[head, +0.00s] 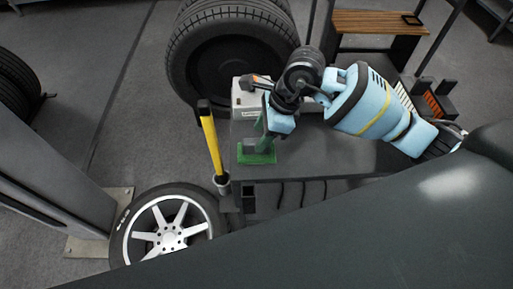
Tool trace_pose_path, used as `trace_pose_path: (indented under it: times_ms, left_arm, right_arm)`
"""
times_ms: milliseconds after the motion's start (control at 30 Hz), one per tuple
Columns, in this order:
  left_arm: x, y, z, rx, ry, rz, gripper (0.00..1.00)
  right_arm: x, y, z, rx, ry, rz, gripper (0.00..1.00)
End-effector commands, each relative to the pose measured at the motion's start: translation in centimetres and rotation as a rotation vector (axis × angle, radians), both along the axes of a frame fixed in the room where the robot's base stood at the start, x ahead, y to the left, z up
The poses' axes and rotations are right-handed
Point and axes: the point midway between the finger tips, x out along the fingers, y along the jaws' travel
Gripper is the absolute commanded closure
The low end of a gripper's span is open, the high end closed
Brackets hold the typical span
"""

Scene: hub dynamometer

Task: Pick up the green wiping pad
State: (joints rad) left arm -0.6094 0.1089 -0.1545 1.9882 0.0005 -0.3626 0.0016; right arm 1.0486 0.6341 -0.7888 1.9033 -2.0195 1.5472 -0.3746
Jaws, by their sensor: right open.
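The green wiping pad (257,158) lies on the dark top of a cart (325,157), near its left end. My right gripper (263,138) comes in from the right and points down at the pad, with its fingertips at or just above the pad's upper side. The jaws are open. The gripper hides part of the pad, and I cannot tell whether the fingers touch it. My left gripper is not in view.
A white box (246,105) stands on the cart just behind the pad. A yellow-handled tool (211,143) stands upright in a holder at the cart's left edge. A wheel with a silver rim (168,228) is at lower left, and a large tyre (186,62) stands behind.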

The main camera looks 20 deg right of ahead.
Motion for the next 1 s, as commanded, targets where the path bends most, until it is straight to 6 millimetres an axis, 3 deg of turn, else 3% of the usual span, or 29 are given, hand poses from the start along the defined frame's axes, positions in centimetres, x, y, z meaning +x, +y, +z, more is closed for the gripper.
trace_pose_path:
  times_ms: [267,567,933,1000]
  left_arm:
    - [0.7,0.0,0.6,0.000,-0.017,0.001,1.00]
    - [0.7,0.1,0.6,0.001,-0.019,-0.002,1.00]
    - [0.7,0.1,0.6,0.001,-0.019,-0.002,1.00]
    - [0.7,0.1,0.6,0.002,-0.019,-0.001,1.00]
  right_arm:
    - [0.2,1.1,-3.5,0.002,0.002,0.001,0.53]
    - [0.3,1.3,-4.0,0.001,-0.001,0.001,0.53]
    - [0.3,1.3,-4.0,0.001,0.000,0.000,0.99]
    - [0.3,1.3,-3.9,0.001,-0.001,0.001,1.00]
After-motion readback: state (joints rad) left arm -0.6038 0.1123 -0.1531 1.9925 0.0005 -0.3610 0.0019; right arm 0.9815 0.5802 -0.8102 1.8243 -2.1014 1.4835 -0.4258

::::

— WRITTEN EXERCISE —
Using the listing above, show each line holding the string "ahead".

— SOLUTION FOR THIS TASK —
End-effector commands, each relative to the pose measured at the motion's start: translation in centimetres and rotation as a rotation vector (axis × angle, radians), both along the axes of a frame fixed in the room where the robot's base stood at the start, x ahead, y to the left, z up
The main camera looks 20 deg right of ahead.

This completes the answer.